The Secretary of State to the Ambassador in China (Gauss)
370. Department’s 342, May 1, 1 p.m., and previous: Korean independence movement. The Department is in receipt of a letter from Mr. Kilsoo Haan, Washington representative of the Sino-Korean Peoples’ League,31 in which Mr. Haan offers suggestions for uniting the two principal groups of Korean nationalists: (1) his group, which is said to be the parent organization of the so-called Korean Volunteer Army headed by Commander Kim Yak-san and Dr. Kimm Kiu-sik (apparently the group referred to in enclosure 1 of your despatch 335, March 25,32 as the National Revolutionary Party) and (2) the group comprising and supporting the “Korean Provisional Government” at Chungking.
Mr. Haan expresses the belief that, if the Department were to arrange to have Dr. Rhee and Mr. Haan meet with an officer of the Department, a unity of Korean groups in Hawaii and the continental United States could be effected, and he suggests formation of a committee on which both groups would be equally represented for the purpose of making this unity effective. He also recommends early reorganization of the “Korean Provisional Government” at Chungking with a view to achieving unification with the so-called radical Korean groups, and suggests that the “Provisional Government” be limited to 12 Korean officials with 2 Chinese as advisers, 6 of the 12 Koreans to be named by Dr. Rhee and Kim Koo33 and 6 by Commander Kim Yak-san and Dr. Kimm Kiu-sik.
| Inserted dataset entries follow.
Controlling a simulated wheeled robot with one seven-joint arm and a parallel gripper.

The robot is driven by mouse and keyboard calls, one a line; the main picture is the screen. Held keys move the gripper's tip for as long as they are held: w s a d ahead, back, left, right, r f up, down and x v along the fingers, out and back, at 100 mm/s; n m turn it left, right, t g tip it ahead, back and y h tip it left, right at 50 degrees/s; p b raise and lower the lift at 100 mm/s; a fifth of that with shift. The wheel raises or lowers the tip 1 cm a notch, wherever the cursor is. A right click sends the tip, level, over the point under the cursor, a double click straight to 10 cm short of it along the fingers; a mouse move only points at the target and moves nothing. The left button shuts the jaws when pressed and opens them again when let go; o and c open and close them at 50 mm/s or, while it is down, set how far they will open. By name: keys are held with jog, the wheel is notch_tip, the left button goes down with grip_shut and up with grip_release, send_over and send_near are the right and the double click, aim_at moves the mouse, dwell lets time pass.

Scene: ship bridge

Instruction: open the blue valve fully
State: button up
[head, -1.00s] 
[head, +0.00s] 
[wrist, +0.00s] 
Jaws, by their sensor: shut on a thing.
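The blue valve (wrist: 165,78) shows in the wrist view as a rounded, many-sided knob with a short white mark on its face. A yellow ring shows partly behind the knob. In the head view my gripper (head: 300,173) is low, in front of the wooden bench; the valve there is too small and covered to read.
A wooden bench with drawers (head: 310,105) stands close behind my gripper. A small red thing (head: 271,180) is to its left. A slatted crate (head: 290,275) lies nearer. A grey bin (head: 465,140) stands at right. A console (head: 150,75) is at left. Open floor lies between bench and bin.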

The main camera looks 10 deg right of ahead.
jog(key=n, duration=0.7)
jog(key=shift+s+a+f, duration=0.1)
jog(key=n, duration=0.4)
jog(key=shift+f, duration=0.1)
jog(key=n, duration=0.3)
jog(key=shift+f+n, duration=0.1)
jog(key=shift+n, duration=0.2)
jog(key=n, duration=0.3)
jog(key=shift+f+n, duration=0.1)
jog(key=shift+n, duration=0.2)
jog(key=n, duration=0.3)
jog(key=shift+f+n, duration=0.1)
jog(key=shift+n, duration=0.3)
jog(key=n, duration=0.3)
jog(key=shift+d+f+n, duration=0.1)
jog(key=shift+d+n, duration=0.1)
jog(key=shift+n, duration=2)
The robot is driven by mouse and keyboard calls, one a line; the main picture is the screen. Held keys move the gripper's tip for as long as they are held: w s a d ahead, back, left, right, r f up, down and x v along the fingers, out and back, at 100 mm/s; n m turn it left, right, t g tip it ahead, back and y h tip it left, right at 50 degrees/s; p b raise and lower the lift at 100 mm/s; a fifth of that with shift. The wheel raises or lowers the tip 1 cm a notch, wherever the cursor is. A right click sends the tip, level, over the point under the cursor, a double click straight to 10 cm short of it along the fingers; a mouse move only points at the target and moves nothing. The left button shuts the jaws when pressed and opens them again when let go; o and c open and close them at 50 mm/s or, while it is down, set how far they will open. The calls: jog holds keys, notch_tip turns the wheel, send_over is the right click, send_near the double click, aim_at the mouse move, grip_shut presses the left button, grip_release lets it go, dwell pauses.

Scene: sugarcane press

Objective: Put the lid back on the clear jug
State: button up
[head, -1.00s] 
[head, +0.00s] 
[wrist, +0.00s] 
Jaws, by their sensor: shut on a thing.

As Mr. Haan in his letter is extremely critical of the Chungking group and charges that it has since 1919 been branding as communists all other patriotic groups of Koreans, using highhanded methods toward those groups, and employing misleading propaganda in order to maintain a dominant position in the Korean independence movement, it would seem prima facie doubtful whether any practicable benefit would result at this time from Mr. Haan’s suggestions. However, in an endeavor to be helpful and in line with this Government’s policy of giving, where practicable and appropriate, sympathetic assistance to the national aspirations of subject peoples who desire to contribute to the war effort, the Department contemplates sounding out Dr. Rhee as to his willingness to meet with Mr. Haan informally and unofficially in the presence of one or two officers of the Department. If this meeting takes place, the Department will inform you of its character and results. Meanwhile you may in your discretion [Page 877] discuss with the appropriate Chinese officials the subject matter of Mr. Haan’s letter and communicate to the Department their comments together with such comment as you may care to make. Such discussion, if held, should, of course, be in strict confidence and without mentioning Mr. Kilsoo Haan by name.